Isto posto, assim como está provada a hereditariedade dos caracteres
biológicos, não há negar também a dos psicológicos, sobretudo quando
provém da linha materna, nas modalidades do caráter, da
inteligência, do sentimento.
Por seu parentesco espiritual, tem sido Augusto comparado a Leopardi,
Nietzche, Byron, Oscar Wilde e outros loucos geniais ou degenerados
superiores, na classificação dos antropologistas do século passado,
a partir de Lombroso. E por curiosa coincidência, tais modelos de
comparação passaram também pelas mesmas crises intra-uterinas que
afetaram a sensibilidade do autor do Eu. Assim como a mãe de
Augusto, a de Leopardi, a de Nietzche, a de Byron, a de Wilde, por
motivos vários, sofreram perturbações muito fortes na época de
gestação daqueles notáveis supranormais. Todas se angustiaram por
acontecimentos imprevistos, choques emocionais, menos a de Byron,
que já era constitucionalmente quase louca.
Sem o concurso da causa primária, em relação com a
casuística, não é possível interpretar a obra de um escritor,
sobretudo quando tal obra reflete da primeira à última página a alma
do autor. Não se trata aqui de fazer coincidir a personalidade
criadora de Augusto com a sua personalidade psicológica, porquanto
as duas já se apresentam fundidas sem a química da ajuda biográfica.
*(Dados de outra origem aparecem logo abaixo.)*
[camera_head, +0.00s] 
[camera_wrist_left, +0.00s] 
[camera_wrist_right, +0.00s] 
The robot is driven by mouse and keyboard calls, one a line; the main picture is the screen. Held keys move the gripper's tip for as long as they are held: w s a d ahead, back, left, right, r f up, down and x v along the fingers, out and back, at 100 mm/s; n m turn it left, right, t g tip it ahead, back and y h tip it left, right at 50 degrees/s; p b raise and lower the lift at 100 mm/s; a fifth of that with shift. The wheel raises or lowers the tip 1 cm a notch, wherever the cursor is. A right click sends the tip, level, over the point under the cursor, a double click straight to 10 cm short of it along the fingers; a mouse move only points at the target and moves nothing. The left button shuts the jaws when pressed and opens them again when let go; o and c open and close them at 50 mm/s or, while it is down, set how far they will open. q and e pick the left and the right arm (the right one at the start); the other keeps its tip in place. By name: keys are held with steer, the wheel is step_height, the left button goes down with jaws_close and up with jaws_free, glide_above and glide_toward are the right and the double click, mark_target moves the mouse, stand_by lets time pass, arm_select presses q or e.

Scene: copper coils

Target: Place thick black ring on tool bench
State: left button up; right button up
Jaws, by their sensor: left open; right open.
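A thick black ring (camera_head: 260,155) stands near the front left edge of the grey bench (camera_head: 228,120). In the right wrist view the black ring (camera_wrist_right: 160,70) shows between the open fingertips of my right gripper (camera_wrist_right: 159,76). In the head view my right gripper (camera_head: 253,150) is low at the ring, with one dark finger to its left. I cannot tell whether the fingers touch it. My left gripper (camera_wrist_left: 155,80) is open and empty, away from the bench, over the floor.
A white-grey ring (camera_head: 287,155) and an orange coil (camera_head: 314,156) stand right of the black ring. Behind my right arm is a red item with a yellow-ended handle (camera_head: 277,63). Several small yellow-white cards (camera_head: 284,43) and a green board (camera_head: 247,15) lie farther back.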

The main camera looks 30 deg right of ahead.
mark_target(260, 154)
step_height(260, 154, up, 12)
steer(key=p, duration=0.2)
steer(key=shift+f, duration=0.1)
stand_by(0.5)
Augusto nasceu e se criou no engenho Pau d’Arco, na várzea do
Paraíba. A paisagem bucólica da várzea, a quietude da vida na
província, a sua própria vida sem problemas, estavam a fazer dele um
lírico, inspirado na natureza e no amor, não fossem os conflitos
espirituais que trazia do berço, agravados por outros que irromperam
na idade perigosa, os quais o acompanhariam, como uma fatalidade,
até o túmulo. Com seu pai, dr. Alexandre dos Anjos, aprendeu a ler
e, sem afastar-se do lar, guiado apenas pela ilustração paterna,
entrou a estudar as matérias do curso de humanidades. Deste modo,
quando apareceu para os primeiros exames no velho Liceu Paraibano,
no último ano do século passado, ao invés de um estudante bisonho,
saído da roça, foi logo chamando a atenção de mestres e colegas
pelos conhecimentos que demonstrava. A par disso, era um
introvertido, em contraste com a mocidade e a inteligência, segundo
os primeiros retratos que temos dele.
Órris Soares confessa que só conseguiu passar no exame de latim
porque se valeu do colega que o ajudou a destrinchar Horácio. A
amizade que logo nasceu da admiração foi regada mais tarde com
lágrimas de saudade no elogio que fez do poeta, cinco anos após a
sua morte, em prefácio à segunda edição do Eu, que lançou em 1919,
com o título Eu e Outras Poesias, reunindo a esse volume a produção
posterior à edição princeps de 1912.
Quando Órris o conheceu nos idos de 1900, viu nele um tipo
excêntrico de pássaro molhado. Era de fato um excêntrico, mas não
era somente isso. Esse adolescente sorumbático já poetava desde os
sete anos de idade. Nada de admirar, visto ter nascido poeta. O que
há de singular nele não é, a rigor, o seu tipo de pássaro molhado, é
a vocação que já revelava para o infortúnio. O rapazinho de 16 anos,
cuja vida corria sem obstáculos, confessava-se já então “afeito às
mágoas e ao tormento”, conforme disse num soneto que não consta, do
Eu, publicado no Almanaque do Estado da Paraíba, em 1900. E para
completar o esboço do auto-retrato acrescentava: “Eu hoje só vivo
para a descrença”. Tão na flor da juventude e já se dizia um
descrente. Logo mais, em Monólogos de uma Sombra, definia mais
claramente esse pensamento “como uma vocação para a Desgraça e um
tropismo ancestral para o infortúnio”.
Muito cedo, para maior complicação de sua personalidade, começou a
envenenar-se com o materialismo filosófico, haurido no transformismo
de Haeckel e no evolucionismo de Spencer. Tais idéias materialistas
eram a coqueluche que o século passado legara ao presente. Vinha-se
de uma época em que a erudição nacional destilava-se da cultura
européia, sofregamente bebida nas academias, para aprazimento
intelectual das elites. Os conhecimentos filosóficos gozavam
reputação de primeira plana, de vez que a literatura indígena longe
estava de adquirir a consciência de sua função, como expressão do
pensamento nacional. A doutrina positivista foi a primeira a ganhar
terreno. Já em 1875, Sílvio Romero, numa defesa de tese na Faculdade
de Direito do Recife, bradava para o conceituado mestre que o argüía,
Coelho Rodrigues, que a metaflsica estava morta. Falava nele o
positivista que, logo mais, evolvia para o evolucionismo de Speneer.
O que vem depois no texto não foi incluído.